Dil ka bazaar hai, thoda bizzare hai, Kolkata dekho toh baki duniya bekaar hai... Looks like Bollywood is taking these lines from the Kahaani song, seriously. After Mumbai and Delhi, Kolkata has become the go-to destination for filmmakers who want to make a thriller, a period drama or an unconventional love story. While it’s not exactly a new discovery, as Kolkata has been featuring in Hindi films down the years especially in those made by Bengali filmmakers like Bimal Roy, Aparna Sen and Rituparno Ghosh, there’s undoubtedly been a spurt this year. Starting with the dramatic Kahaani, which was shot entirely in Kolkata, Barfi! in which the city formed the backdrop for a sweet romance, Gunday which is set to recreate the turbulent ’70s era of the city, the thriller Special Chabbis, portions of which are being shot there to Michael, a psychological drama, there is a renewed interest in the City of Joy.

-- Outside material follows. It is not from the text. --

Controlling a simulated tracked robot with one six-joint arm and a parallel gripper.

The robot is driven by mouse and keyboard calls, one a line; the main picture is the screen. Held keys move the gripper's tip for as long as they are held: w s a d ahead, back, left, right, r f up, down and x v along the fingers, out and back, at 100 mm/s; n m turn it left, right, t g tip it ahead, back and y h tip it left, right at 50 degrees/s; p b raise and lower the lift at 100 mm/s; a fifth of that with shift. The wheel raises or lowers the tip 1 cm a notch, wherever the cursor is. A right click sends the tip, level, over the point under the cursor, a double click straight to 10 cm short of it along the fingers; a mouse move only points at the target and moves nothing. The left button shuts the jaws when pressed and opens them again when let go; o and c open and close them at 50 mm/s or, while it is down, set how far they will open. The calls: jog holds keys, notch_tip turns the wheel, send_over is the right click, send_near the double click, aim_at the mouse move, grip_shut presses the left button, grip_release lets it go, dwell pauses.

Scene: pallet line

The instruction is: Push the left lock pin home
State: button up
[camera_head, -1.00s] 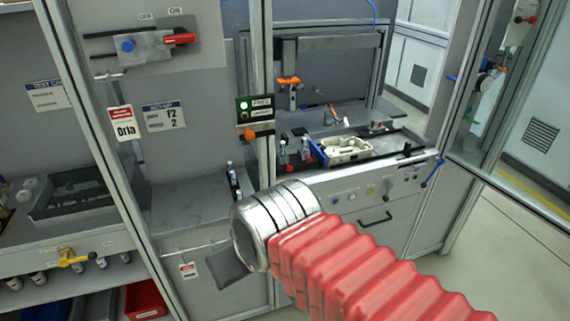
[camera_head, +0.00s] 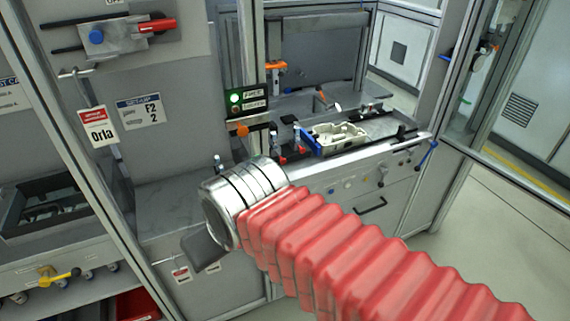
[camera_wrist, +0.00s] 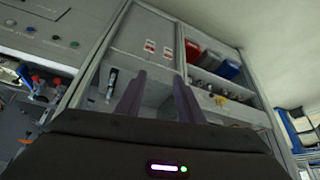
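The lock pins cannot be told apart for certain. Two small upright parts with red pieces at their feet stand at the left end of the pallet station, a left one (camera_head: 274,142) and a right one (camera_head: 297,136). A beige pallet tray (camera_head: 335,143) with a blue left edge lies to their right. In the wrist view, red-topped parts (camera_wrist: 37,80) show at the left edge. My gripper (camera_wrist: 158,98) is open and empty, its two dark fingers apart. In the head view it is mostly hidden behind my wrist, left of and nearer than the station.
A post (camera_head: 249,50) carries a panel with a lit green lamp (camera_head: 236,98) and an orange knob (camera_head: 241,130). A side counter (camera_head: 165,205) lies behind my wrist. An open glazed door (camera_head: 510,110) stands at right. The floor (camera_head: 480,240) at right is clear.

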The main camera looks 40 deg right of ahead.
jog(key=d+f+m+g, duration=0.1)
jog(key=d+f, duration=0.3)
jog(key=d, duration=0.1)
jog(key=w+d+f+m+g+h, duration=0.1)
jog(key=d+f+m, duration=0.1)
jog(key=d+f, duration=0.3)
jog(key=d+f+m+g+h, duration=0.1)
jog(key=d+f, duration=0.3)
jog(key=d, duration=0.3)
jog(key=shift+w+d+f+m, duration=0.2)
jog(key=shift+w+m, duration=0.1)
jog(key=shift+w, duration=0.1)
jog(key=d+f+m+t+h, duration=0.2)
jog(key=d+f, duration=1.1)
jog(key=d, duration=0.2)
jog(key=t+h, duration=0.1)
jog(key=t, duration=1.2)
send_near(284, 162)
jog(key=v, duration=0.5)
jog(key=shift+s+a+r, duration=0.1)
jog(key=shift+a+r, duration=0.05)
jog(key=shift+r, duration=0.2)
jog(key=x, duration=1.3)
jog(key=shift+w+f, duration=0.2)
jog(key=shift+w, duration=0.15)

Says director Sujoy Ghosh, who brought Kolkata back into the ‘picture’ with Kahaani, “In any thriller, the location plays an important role and I know Kolkata, and its nuances very well. Unless you bring the flavour of local life it’s hard to buy a story.” According to him, earlier filmmakers used to explore Lucknow, Delhi and other hill stations then suddenly they started going abroad. “It’s great that they are now discovering their own country specially Kolkata. It’s really encouraging because it is good for tourism,” he adds.
Anurag Basu, who directed Barfi!, reckons that the city has an old world charm. “There’s a part of Kolkata that is modern while another part is frozen in time. You will still find a tram, the old double decker bus, something which no other city offers, the reason you can shoot all kinds of films there,” he explains. But what makes him really happy is that apart from Bengali filmmakers for whom Kolkata becomes an obvious choice, others like Ali Abbas Zaffar (director of Gunday) and Neeraj Pandey (director of Special Chabbis) have started heading to the charming city.
According to historian SMM Ausaja, a story based in the cultural Capital of India has a special flavour. “A Kolkata-based film has a novelty value. Also, it’s a vibrant city when it comes to art and culture,” he points out.
Agrees Vikram Malhotra, COO, Viacom 18 Motion Pictures that has produced Kahaani, Michael and is making Shpecial Cabbis, “The city has unmatched character that comes alive on screen. It lends a great backdrop to stories. While Bengali filmmakers do have a deeper connect with the place, other filmmakers are also susceptible to the charms of the city.”
Even the small-screen has taken note of this metro with Kolkata Special Bureau, a Bengali version of the detective series CID. Just goes to show that big screen or small, Kolkata is the flavour of the season.